▶ **Task prompt**: From the listing that follows, extract every line and set it down unaltered.

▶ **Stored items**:
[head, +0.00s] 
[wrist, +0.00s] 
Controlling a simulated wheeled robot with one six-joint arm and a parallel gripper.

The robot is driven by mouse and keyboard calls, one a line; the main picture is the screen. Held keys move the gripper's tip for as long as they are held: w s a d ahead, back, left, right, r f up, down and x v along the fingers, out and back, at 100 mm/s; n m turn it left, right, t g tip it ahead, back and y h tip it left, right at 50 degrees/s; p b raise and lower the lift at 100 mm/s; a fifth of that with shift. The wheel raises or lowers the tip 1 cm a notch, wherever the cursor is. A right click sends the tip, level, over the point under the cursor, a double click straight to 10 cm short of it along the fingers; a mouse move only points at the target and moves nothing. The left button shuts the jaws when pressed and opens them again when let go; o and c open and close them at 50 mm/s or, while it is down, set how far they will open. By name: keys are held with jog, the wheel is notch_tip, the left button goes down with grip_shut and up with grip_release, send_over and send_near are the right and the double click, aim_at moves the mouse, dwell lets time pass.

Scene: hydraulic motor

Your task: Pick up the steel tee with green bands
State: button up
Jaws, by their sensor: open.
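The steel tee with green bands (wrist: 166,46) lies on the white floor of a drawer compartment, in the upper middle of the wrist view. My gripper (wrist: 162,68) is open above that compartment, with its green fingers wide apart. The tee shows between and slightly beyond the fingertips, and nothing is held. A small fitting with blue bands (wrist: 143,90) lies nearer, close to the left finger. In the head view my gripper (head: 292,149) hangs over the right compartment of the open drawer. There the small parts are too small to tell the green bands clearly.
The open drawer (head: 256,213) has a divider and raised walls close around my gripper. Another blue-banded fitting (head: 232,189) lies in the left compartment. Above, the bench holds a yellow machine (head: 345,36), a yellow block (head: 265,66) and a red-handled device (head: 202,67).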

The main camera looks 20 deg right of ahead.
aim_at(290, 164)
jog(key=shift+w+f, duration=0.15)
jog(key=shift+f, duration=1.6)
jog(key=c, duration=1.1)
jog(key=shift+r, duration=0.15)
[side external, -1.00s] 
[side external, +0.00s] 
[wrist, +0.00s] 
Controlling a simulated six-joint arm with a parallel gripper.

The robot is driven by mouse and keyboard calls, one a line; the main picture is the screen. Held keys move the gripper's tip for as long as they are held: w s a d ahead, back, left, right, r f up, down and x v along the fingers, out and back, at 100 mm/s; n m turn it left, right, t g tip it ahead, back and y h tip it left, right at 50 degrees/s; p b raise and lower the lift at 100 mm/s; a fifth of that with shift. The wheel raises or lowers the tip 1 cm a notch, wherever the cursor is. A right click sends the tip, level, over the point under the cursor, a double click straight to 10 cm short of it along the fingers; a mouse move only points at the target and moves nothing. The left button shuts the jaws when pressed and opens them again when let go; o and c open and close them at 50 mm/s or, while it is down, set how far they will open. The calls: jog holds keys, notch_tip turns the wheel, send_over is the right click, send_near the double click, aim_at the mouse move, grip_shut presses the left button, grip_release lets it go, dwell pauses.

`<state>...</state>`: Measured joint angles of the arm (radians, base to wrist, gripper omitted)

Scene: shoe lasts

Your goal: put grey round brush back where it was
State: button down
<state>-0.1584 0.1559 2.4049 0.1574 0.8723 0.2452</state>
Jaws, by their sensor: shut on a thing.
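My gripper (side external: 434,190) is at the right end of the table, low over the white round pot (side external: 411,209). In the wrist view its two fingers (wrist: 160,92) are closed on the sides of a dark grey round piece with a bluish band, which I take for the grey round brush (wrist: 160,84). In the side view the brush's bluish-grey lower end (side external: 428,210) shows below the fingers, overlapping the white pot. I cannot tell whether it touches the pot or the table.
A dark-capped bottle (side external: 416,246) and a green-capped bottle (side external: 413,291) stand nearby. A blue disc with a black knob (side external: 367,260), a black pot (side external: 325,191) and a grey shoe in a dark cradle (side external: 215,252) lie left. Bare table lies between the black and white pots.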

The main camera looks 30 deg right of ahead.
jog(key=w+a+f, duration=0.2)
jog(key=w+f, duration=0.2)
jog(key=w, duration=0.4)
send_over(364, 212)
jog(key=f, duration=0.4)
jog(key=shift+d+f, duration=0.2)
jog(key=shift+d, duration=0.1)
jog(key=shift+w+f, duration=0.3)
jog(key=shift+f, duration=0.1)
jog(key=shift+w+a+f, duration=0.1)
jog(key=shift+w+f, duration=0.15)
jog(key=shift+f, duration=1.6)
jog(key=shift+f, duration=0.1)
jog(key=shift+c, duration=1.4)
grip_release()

▶ **Solution**:
[head, +0.00s] 
[wrist, +0.00s] 
Controlling a simulated wheeled robot with one six-joint arm and a parallel gripper.

The robot is driven by mouse and keyboard calls, one a line; the main picture is the screen. Held keys move the gripper's tip for as long as they are held: w s a d ahead, back, left, right, r f up, down and x v along the fingers, out and back, at 100 mm/s; n m turn it left, right, t g tip it ahead, back and y h tip it left, right at 50 degrees/s; p b raise and lower the lift at 100 mm/s; a fifth of that with shift. The wheel raises or lowers the tip 1 cm a notch, wherever the cursor is. A right click sends the tip, level, over the point under the cursor, a double click straight to 10 cm short of it along the fingers; a mouse move only points at the target and moves nothing. The left button shuts the jaws when pressed and opens them again when let go; o and c open and close them at 50 mm/s or, while it is down, set how far they will open. By name: keys are held with jog, the wheel is notch_tip, the left button goes down with grip_shut and up with grip_release, send_over and send_near are the right and the double click, aim_at moves the mouse, dwell lets time pass.

Scene: hydraulic motor

Your task: Pick up the steel tee with green bands
State: button up
Jaws, by their sensor: open.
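The steel tee with green bands (wrist: 166,46) lies on the white floor of a drawer compartment, in the upper middle of the wrist view. My gripper (wrist: 162,68) is open above that compartment, with its green fingers wide apart. The tee shows between and slightly beyond the fingertips, and nothing is held. A small fitting with blue bands (wrist: 143,90) lies nearer, close to the left finger. In the head view my gripper (head: 292,149) hangs over the right compartment of the open drawer. There the small parts are too small to tell the green bands clearly.
The open drawer (head: 256,213) has a divider and raised walls close around my gripper. Another blue-banded fitting (head: 232,189) lies in the left compartment. Above, the bench holds a yellow machine (head: 345,36), a yellow block (head: 265,66) and a red-handled device (head: 202,67).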

The main camera looks 20 deg right of ahead.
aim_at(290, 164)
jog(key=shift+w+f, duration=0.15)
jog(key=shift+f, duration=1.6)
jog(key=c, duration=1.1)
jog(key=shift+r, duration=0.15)
[side external, -1.00s] 
[side external, +0.00s] 
[wrist, +0.00s] 
Controlling a simulated six-joint arm with a parallel gripper.

The robot is driven by mouse and keyboard calls, one a line; the main picture is the screen. Held keys move the gripper's tip for as long as they are held: w s a d ahead, back, left, right, r f up, down and x v along the fingers, out and back, at 100 mm/s; n m turn it left, right, t g tip it ahead, back and y h tip it left, right at 50 degrees/s; p b raise and lower the lift at 100 mm/s; a fifth of that with shift. The wheel raises or lowers the tip 1 cm a notch, wherever the cursor is. A right click sends the tip, level, over the point under the cursor, a double click straight to 10 cm short of it along the fingers; a mouse move only points at the target and moves nothing. The left button shuts the jaws when pressed and opens them again when let go; o and c open and close them at 50 mm/s or, while it is down, set how far they will open. The calls: jog holds keys, notch_tip turns the wheel, send_over is the right click, send_near the double click, aim_at the mouse move, grip_shut presses the left button, grip_release lets it go, dwell pauses.

`<state>...</state>`: Measured joint angles of the arm (radians, base to wrist, gripper omitted)

Scene: shoe lasts

Your goal: put grey round brush back where it was
State: button down
<state>-0.1584 0.1559 2.4049 0.1574 0.8723 0.2452</state>
Jaws, by their sensor: shut on a thing.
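My gripper (side external: 434,190) is at the right end of the table, low over the white round pot (side external: 411,209). In the wrist view its two fingers (wrist: 160,92) are closed on the sides of a dark grey round piece with a bluish band, which I take for the grey round brush (wrist: 160,84). In the side view the brush's bluish-grey lower end (side external: 428,210) shows below the fingers, overlapping the white pot. I cannot tell whether it touches the pot or the table.
A dark-capped bottle (side external: 416,246) and a green-capped bottle (side external: 413,291) stand nearby. A blue disc with a black knob (side external: 367,260), a black pot (side external: 325,191) and a grey shoe in a dark cradle (side external: 215,252) lie left. Bare table lies between the black and white pots.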

The main camera looks 30 deg right of ahead.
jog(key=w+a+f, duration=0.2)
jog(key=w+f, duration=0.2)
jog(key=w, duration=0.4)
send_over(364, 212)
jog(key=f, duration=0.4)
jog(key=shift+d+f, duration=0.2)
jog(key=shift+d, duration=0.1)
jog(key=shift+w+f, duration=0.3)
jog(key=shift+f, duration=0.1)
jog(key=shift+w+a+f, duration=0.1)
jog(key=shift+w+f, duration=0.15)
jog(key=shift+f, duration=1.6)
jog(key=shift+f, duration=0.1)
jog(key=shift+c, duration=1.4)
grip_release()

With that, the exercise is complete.